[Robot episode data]
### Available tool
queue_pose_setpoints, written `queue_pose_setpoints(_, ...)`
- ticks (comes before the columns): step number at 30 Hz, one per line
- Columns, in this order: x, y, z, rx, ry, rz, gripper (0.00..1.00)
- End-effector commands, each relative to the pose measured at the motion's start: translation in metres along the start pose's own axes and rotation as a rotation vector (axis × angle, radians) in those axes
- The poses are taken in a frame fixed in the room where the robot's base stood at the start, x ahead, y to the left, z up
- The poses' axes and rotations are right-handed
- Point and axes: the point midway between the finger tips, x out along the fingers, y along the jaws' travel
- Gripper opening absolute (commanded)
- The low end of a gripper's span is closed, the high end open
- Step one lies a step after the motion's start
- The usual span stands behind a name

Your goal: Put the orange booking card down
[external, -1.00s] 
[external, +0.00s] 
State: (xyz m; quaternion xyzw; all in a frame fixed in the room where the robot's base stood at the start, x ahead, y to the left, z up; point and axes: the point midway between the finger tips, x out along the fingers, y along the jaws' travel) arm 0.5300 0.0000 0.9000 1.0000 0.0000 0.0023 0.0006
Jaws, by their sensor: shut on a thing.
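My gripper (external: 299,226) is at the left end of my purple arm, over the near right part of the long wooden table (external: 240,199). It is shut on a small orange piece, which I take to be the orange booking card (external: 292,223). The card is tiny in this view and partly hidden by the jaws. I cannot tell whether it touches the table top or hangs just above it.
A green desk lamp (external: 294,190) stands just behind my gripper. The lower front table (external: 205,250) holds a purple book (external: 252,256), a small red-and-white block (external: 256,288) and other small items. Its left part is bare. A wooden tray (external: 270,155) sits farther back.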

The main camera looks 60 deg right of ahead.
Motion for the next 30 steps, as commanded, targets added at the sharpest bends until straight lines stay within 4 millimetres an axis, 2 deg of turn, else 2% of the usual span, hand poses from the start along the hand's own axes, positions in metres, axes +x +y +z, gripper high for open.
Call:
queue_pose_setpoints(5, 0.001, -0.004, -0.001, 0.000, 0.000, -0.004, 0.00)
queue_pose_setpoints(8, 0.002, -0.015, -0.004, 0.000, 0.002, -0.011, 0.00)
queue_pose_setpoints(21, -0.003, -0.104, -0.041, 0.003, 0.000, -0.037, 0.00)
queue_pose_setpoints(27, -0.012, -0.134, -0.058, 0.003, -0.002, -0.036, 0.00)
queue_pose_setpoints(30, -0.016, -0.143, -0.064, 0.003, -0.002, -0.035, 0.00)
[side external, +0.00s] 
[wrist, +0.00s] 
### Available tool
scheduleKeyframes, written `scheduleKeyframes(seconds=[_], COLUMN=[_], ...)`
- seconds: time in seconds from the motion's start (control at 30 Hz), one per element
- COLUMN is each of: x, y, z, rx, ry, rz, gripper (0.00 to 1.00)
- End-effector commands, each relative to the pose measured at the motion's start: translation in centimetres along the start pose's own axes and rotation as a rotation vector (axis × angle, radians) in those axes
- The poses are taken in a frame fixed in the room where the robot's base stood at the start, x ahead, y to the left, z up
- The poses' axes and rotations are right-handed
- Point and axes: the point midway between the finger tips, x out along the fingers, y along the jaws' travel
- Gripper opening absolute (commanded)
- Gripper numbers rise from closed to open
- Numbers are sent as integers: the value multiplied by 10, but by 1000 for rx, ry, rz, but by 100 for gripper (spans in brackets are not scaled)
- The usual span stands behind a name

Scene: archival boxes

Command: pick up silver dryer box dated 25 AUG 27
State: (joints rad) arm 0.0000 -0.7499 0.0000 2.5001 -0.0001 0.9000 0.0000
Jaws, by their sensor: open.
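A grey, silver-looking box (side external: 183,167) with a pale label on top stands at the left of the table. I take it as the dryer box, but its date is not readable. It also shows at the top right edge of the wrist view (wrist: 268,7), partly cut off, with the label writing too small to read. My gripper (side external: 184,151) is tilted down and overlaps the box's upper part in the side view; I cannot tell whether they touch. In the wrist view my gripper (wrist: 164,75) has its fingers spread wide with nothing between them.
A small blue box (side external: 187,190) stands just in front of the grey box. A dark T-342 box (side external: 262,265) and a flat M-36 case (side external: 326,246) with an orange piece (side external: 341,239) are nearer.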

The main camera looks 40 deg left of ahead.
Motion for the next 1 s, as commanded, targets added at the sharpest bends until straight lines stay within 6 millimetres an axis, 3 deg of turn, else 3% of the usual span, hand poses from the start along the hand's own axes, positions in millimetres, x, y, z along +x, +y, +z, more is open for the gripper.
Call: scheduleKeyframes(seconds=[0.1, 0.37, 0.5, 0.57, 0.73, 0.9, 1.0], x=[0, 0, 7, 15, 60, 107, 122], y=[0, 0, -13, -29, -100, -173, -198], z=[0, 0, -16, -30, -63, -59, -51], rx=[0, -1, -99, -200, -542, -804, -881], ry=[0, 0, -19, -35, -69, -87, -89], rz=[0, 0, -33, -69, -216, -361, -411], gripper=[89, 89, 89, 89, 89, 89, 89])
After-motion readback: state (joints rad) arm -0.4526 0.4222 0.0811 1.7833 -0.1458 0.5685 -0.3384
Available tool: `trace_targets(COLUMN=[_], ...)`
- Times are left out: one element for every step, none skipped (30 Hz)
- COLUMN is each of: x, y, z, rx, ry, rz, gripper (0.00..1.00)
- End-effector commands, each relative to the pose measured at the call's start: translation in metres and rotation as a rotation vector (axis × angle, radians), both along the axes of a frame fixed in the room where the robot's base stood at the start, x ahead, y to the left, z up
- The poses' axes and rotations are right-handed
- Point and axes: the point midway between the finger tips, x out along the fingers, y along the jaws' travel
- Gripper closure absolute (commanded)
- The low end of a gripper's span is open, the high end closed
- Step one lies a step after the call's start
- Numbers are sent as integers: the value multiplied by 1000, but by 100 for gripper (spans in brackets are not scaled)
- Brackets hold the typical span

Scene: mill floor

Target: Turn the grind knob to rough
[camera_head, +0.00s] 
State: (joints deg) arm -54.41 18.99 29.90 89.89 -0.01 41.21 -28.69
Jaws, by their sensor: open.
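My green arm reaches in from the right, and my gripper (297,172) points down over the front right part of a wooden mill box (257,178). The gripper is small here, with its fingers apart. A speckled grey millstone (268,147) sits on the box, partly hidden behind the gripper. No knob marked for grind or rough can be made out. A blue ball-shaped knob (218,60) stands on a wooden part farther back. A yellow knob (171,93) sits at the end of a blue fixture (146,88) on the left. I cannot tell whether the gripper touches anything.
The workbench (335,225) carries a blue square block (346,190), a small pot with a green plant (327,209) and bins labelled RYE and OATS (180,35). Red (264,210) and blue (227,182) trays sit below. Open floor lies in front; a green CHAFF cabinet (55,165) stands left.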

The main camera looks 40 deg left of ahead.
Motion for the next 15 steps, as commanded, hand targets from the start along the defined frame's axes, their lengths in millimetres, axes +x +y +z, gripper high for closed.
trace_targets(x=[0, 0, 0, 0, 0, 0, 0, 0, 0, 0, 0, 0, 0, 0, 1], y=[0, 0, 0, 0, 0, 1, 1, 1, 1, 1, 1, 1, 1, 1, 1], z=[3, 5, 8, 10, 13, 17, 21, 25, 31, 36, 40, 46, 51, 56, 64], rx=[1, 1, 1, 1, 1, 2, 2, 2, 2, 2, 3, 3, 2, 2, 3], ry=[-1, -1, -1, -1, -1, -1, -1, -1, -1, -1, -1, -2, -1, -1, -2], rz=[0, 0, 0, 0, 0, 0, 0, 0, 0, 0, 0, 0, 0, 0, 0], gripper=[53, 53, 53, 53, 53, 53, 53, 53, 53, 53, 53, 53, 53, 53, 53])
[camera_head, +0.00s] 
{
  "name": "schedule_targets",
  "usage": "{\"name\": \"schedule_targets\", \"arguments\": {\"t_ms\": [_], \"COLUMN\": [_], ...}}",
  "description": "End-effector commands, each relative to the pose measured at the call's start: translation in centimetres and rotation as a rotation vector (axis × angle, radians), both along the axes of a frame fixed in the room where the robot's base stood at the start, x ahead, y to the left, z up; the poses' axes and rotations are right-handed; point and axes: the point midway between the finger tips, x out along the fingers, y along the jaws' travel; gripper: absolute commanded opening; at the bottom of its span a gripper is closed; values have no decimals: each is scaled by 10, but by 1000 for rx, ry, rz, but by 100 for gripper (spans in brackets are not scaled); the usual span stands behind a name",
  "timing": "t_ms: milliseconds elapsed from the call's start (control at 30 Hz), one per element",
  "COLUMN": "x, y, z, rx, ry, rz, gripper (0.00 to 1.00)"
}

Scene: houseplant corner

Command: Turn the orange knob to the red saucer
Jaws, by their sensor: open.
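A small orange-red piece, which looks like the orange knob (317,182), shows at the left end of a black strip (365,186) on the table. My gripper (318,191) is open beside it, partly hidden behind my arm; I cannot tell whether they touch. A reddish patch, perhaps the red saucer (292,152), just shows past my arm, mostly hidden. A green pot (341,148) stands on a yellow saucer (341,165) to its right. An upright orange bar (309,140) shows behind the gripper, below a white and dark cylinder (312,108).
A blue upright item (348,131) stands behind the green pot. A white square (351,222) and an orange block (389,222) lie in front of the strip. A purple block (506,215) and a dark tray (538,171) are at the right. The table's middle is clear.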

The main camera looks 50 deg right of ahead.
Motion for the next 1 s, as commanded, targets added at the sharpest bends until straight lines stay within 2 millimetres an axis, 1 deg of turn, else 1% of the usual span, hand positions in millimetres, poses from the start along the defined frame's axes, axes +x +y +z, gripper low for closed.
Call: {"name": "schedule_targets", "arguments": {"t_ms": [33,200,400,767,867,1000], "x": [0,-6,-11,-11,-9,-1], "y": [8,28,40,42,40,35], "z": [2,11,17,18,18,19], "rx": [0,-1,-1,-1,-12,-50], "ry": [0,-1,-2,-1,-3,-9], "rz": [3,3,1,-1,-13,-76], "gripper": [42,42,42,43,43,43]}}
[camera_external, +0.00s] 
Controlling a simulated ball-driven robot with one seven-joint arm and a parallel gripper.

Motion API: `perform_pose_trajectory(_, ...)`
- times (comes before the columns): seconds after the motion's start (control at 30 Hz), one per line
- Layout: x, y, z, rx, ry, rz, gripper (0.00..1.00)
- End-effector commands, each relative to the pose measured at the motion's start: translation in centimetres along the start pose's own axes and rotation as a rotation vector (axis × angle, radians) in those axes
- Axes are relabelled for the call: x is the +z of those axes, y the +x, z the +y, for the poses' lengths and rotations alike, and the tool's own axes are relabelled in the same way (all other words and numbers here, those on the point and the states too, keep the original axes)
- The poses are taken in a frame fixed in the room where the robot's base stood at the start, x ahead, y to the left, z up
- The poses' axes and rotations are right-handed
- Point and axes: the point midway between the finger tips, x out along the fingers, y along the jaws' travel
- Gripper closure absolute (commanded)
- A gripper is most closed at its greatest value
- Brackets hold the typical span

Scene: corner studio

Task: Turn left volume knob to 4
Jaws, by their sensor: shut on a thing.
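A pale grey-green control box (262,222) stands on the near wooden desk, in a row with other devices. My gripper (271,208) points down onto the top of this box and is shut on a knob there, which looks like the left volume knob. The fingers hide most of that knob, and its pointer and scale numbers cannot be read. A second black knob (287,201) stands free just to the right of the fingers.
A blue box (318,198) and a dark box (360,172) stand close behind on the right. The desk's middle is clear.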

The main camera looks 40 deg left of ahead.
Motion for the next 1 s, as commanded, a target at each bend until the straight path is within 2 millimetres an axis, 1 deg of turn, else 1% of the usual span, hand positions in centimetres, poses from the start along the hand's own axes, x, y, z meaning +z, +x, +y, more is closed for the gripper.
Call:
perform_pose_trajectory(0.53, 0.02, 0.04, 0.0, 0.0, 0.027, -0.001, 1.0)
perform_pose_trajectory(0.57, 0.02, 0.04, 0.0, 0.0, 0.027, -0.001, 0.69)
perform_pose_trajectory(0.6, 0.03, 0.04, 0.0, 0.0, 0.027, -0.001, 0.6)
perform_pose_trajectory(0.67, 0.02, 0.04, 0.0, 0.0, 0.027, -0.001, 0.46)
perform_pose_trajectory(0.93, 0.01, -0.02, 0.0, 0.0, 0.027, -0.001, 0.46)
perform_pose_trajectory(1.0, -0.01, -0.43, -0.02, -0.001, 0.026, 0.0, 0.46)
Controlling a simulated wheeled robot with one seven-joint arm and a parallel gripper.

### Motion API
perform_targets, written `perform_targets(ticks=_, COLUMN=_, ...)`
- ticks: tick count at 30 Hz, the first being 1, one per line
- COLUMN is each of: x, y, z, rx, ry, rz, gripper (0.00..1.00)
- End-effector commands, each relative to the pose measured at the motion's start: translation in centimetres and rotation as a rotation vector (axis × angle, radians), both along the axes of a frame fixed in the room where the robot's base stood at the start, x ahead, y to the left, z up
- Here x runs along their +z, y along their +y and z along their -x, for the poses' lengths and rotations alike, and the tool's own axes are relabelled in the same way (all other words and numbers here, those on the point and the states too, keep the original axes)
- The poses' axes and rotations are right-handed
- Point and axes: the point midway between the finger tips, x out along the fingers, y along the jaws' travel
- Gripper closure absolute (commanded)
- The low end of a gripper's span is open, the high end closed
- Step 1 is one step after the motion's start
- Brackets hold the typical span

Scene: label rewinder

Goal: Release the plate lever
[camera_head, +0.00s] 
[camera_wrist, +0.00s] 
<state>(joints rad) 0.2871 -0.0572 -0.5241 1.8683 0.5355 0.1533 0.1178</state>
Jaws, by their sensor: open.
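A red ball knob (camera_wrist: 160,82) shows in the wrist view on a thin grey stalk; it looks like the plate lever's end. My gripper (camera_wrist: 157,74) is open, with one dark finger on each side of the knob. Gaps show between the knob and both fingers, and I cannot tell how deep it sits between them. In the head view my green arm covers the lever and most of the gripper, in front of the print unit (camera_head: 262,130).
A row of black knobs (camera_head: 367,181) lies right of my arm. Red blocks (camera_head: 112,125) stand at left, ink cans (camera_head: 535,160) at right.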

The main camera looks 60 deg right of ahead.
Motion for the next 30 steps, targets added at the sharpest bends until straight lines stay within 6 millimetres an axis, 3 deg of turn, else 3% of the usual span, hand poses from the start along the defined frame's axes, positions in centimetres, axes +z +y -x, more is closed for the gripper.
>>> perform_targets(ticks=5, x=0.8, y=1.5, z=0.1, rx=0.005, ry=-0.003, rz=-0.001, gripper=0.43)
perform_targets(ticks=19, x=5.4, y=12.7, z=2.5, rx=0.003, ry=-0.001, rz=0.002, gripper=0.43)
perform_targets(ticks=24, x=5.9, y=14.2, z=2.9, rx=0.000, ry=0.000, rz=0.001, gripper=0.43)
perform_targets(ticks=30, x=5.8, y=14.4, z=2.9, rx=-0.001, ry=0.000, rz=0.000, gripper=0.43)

### WRITTEN TASK
Include both ends. Return the line holding "Goal: Release the plate lever" and all lines after it in the records above, exactly as written.

### RESULT OF THE EXERCISE
Goal: Release the plate lever
[camera_head, +0.00s] 
[camera_wrist, +0.00s] 
<state>(joints rad) 0.2871 -0.0572 -0.5241 1.8683 0.5355 0.1533 0.1178</state>
Jaws, by their sensor: open.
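A red ball knob (camera_wrist: 160,82) shows in the wrist view on a thin grey stalk; it looks like the plate lever's end. My gripper (camera_wrist: 157,74) is open, with one dark finger on each side of the knob. Gaps show between the knob and both fingers, and I cannot tell how deep it sits between them. In the head view my green arm covers the lever and most of the gripper, in front of the print unit (camera_head: 262,130).
A row of black knobs (camera_head: 367,181) lies right of my arm. Red blocks (camera_head: 112,125) stand at left, ink cans (camera_head: 535,160) at right.

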The main camera looks 60 deg right of ahead.
Motion for the next 30 steps, targets added at the sharpest bends until straight lines stay within 6 millimetres an axis, 3 deg of turn, else 3% of the usual span, hand poses from the start along the defined frame's axes, positions in centimetres, axes +z +y -x, more is closed for the gripper.
>>> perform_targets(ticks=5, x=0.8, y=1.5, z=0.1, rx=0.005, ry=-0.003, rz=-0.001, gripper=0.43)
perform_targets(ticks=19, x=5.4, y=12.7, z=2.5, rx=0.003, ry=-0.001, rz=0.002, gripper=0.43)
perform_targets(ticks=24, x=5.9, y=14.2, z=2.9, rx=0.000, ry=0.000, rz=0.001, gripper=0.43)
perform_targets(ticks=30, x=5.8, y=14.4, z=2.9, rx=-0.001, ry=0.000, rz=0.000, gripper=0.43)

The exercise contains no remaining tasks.